_What to do:_ Write again exactly the lines in the listing below, starting at the line with "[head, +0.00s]" and ending at the line with "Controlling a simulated", both included. Pictures are not copied.

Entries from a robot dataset
****************
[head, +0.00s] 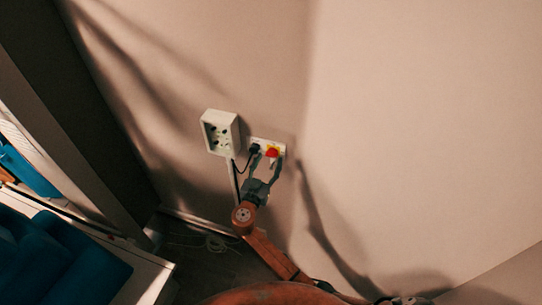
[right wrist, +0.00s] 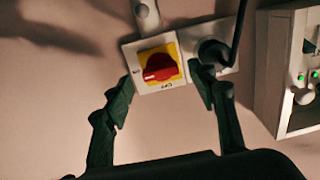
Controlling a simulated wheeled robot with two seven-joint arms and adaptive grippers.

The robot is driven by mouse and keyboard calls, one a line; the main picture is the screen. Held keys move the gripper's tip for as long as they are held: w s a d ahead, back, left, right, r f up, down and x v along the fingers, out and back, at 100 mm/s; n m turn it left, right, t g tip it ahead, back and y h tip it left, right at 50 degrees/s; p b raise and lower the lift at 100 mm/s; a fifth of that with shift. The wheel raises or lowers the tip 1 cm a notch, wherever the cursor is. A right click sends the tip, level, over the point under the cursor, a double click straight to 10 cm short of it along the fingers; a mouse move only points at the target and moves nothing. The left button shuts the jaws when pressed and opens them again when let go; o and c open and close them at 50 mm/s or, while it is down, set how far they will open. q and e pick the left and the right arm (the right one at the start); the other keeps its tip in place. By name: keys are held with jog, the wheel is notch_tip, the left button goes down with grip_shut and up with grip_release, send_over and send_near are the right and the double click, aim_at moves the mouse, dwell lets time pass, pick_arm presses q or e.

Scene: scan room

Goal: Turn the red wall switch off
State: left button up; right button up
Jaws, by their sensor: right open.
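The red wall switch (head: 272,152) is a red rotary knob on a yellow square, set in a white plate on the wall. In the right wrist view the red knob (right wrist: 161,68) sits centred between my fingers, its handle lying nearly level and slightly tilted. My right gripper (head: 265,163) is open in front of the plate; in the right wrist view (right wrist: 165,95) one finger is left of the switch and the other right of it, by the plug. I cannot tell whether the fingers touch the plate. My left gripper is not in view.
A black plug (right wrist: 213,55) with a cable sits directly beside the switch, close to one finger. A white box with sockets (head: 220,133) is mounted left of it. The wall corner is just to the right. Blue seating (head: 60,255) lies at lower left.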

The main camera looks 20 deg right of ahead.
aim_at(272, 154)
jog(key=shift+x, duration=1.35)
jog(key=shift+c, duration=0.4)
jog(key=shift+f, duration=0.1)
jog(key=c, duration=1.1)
****************
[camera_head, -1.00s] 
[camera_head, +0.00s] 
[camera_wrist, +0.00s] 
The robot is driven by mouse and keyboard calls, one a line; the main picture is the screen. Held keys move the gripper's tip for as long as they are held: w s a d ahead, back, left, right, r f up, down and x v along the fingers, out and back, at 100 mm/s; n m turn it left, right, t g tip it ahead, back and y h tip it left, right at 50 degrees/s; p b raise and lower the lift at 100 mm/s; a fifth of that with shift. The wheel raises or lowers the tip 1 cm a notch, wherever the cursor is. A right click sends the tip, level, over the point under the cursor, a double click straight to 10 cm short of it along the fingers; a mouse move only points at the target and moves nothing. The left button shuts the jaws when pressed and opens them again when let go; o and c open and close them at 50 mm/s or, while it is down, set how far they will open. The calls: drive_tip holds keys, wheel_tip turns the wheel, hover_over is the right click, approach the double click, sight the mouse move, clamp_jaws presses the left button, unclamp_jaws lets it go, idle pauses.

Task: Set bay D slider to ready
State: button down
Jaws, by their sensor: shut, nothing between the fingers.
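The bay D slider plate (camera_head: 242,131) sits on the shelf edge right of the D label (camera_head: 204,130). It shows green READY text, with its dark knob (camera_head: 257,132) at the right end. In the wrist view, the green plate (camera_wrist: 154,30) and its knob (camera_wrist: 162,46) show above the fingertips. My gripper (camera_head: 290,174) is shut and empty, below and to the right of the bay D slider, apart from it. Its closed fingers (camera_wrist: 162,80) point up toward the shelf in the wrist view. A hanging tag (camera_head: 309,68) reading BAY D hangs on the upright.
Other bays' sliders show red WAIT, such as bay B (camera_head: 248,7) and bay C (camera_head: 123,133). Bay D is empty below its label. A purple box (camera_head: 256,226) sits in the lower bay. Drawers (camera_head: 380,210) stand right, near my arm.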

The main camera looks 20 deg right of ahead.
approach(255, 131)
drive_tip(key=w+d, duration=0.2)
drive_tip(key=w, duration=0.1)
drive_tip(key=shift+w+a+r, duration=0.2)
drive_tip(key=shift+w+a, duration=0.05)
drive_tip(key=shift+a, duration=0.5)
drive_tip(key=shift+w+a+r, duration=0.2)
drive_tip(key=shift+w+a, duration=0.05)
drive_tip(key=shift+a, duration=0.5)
****************
_Written response:_
[head, +0.00s] 
[right wrist, +0.00s] 
Controlling a simulated wheeled robot with two seven-joint arms and adaptive grippers.

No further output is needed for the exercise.